32"---Holy Dawg Doo--a nice little tip on installing the spring bolt is put another floor jack or similar under the tire and raise it up alittle--should help the bolt drop right in.
 
I have an '85 with good springs (orig I think)...the ride is a little rough/stiff. Just wondering is I can lower the nuts a little, which will raise the car a little...but will is soften the ride also? This would put the nut below the cotter pin hole, so I would throw on another nut and lock them together! OR, would this make little, if any difference?
 
Ah! Springs!

I have a 73 BB that since I bought new I have replaced 3 springs and 3 rear end covers. I think it had something to do with hole shots! The last replacement made was with parts supplied by Muskeogen Brake. The rear end cover is beefier and I got the HD spring. I have not had a problem since, but the rear end height is up about 2". Had I had to do it over again I would opt for the fiberglass spring. I can drive over a dime and tell you what year it was minted, but nothing breaks! DR
 
ltmark said:
I have an '85 with good springs (orig I think)...the ride is a little rough/stiff. Just wondering is I can lower the nuts a little, which will raise the car a little...but will is soften the ride also? This would put the nut below the cotter pin hole, so I would throw on another nut and lock them together! OR, would this make little, if any difference?

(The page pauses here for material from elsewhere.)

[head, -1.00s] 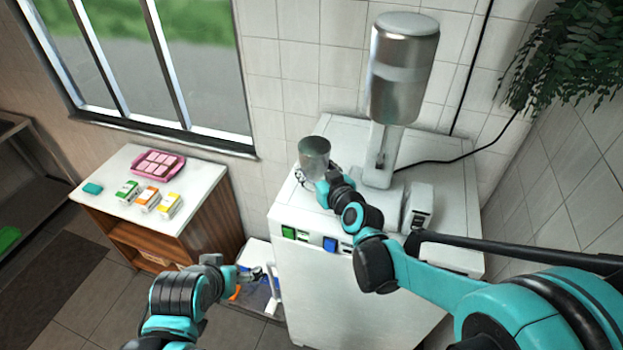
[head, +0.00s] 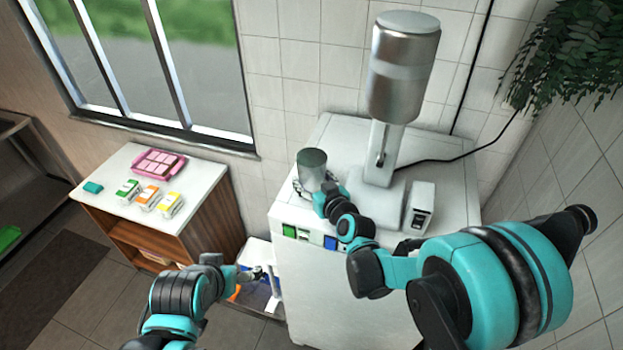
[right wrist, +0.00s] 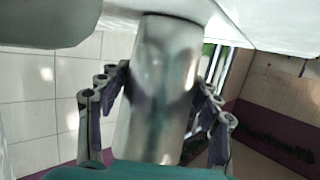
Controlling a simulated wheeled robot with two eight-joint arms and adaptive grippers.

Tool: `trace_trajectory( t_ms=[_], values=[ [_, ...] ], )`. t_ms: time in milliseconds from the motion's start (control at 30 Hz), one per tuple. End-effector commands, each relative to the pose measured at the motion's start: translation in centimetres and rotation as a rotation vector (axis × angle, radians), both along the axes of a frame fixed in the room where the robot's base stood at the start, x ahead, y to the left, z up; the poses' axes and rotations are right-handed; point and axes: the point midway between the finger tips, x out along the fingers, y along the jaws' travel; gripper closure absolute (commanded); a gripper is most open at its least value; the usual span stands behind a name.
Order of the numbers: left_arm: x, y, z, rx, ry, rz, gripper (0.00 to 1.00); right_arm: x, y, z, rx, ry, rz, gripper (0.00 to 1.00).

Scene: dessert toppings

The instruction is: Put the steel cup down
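The steel cup (head: 311,164) is a plain metal cylinder, upright at the left front of the white machine's top (head: 340,135). My right gripper (head: 312,187) is around its lower part. In the right wrist view the cup (right wrist: 160,85) fills the space between the two fingers, with dark pads against both sides. One end of the cup is close to a white surface; I cannot tell for certain whether it rests on it. My left gripper (head: 254,276) hangs low, left of the machine, away from the cup; its fingers are too small to read.
A large steel mixer-like cylinder (head: 402,70) on a white stand is behind the cup. A small white box (head: 419,208) stands to its right. A side table (head: 115,188) holds a pink tray (head: 158,151) and several small cartons. Green and blue buttons mark the machine's front.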

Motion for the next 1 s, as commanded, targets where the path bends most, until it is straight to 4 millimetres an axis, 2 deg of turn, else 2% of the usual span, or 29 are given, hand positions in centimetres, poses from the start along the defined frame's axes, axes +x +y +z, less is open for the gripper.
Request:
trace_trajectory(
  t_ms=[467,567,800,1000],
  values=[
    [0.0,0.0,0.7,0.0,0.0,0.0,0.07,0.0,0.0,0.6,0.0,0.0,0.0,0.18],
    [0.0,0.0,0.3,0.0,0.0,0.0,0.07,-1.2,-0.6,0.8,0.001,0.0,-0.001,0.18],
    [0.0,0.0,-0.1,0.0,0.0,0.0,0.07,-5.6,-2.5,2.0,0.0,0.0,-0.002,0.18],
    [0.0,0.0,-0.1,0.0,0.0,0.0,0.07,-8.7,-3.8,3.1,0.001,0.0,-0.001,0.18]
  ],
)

I think you are thinking about this backwards. If you lower the nut on the bolt, below the cotter pin, it will lower the car. If you raise the nut higher on the bolt, it will have the effect of raising the car. Maybe the C4's are set up differently, but I am putting longer bolts in mine this winter to lower my C3, which is the same as lower the nuts. As far as changing the ride, I don't think moving the nuts up or down to affect the ride height will alter the ride very much, but that is just based on my experience with my car and adjusting the height.